## Start DATASET ENTRIES
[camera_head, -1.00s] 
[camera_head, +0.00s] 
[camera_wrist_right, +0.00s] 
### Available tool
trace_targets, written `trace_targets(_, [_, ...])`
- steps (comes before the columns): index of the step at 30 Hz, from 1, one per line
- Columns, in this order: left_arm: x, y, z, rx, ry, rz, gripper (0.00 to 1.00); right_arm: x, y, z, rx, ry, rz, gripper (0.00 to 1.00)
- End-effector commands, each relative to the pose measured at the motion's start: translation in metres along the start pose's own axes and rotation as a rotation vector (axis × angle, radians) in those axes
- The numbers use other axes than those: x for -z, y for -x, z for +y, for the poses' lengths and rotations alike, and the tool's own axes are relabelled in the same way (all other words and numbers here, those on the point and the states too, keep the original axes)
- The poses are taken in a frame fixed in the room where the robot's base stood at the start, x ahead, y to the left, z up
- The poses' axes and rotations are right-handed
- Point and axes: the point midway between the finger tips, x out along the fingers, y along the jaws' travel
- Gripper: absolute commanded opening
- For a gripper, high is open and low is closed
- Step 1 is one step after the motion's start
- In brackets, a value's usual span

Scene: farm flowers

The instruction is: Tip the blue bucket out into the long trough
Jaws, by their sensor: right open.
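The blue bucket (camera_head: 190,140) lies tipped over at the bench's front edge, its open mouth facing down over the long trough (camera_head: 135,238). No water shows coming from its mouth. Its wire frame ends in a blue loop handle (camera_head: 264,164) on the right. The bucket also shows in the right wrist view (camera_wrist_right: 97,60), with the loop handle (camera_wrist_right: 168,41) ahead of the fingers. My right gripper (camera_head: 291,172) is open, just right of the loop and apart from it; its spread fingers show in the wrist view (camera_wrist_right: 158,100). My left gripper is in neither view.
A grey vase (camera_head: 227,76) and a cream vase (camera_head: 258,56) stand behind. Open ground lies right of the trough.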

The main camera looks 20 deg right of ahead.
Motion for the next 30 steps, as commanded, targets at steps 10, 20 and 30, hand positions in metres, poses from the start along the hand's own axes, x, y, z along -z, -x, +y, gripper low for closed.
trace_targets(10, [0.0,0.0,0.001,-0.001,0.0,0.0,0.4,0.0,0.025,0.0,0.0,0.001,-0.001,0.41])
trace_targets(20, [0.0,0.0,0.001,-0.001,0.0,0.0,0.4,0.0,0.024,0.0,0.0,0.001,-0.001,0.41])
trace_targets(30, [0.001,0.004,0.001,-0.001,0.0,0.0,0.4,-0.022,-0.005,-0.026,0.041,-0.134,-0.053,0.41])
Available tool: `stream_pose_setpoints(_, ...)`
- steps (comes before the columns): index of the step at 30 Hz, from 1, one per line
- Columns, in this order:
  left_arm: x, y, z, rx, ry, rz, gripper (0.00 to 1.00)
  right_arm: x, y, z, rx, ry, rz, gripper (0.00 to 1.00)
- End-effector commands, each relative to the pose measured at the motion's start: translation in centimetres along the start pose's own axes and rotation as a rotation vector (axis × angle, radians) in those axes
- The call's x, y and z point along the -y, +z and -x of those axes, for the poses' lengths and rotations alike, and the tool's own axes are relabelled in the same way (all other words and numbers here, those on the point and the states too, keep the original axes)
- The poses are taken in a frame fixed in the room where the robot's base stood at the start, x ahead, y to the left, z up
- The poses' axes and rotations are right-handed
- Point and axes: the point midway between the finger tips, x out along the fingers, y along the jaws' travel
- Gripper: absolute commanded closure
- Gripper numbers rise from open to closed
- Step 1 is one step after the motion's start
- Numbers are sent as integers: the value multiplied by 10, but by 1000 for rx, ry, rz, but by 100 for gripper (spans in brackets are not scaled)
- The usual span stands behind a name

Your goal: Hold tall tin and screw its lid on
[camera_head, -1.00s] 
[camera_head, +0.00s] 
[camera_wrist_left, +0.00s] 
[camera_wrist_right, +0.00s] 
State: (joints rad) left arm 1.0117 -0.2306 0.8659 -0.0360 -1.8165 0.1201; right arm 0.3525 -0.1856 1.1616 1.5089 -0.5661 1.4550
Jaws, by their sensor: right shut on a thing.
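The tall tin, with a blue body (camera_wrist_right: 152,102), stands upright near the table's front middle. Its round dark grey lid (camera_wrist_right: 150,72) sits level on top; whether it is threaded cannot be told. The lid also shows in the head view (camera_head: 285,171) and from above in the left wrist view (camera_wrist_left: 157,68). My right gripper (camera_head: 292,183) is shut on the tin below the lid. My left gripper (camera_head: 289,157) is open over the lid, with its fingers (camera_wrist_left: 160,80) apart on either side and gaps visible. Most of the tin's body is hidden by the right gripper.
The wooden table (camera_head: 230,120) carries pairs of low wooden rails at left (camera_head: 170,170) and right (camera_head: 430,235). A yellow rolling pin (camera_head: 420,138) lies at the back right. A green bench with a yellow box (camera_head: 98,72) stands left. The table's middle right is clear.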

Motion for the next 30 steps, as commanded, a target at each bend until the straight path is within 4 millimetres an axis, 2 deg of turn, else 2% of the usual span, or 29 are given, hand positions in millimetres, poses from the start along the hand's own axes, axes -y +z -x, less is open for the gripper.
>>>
## End DATASET ENTRIES
Copy out the lines starting at the one containing "[camera_wrist_left, +0.00s]" and ending with the last line of the entries. Include nothing else.

[camera_wrist_left, +0.00s] 
[camera_wrist_right, +0.00s] 
State: (joints rad) left arm 1.0117 -0.2306 0.8659 -0.0360 -1.8165 0.1201; right arm 0.3525 -0.1856 1.1616 1.5089 -0.5661 1.4550
Jaws, by their sensor: right shut on a thing.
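The tall tin, with a blue body (camera_wrist_right: 152,102), stands upright near the table's front middle. Its round dark grey lid (camera_wrist_right: 150,72) sits level on top; whether it is threaded cannot be told. The lid also shows in the head view (camera_head: 285,171) and from above in the left wrist view (camera_wrist_left: 157,68). My right gripper (camera_head: 292,183) is shut on the tin below the lid. My left gripper (camera_head: 289,157) is open over the lid, with its fingers (camera_wrist_left: 160,80) apart on either side and gaps visible. Most of the tin's body is hidden by the right gripper.
The wooden table (camera_head: 230,120) carries pairs of low wooden rails at left (camera_head: 170,170) and right (camera_head: 430,235). A yellow rolling pin (camera_head: 420,138) lies at the back right. A green bench with a yellow box (camera_head: 98,72) stands left. The table's middle right is clear.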

Motion for the next 30 steps, as commanded, a target at each bend until the straight path is within 4 millimetres an axis, 2 deg of turn, else 2% of the usual span, or 29 are given, hand positions in millimetres, poses from the start along the hand's own axes, axes -y +z -x, less is open for the gripper.
>>>

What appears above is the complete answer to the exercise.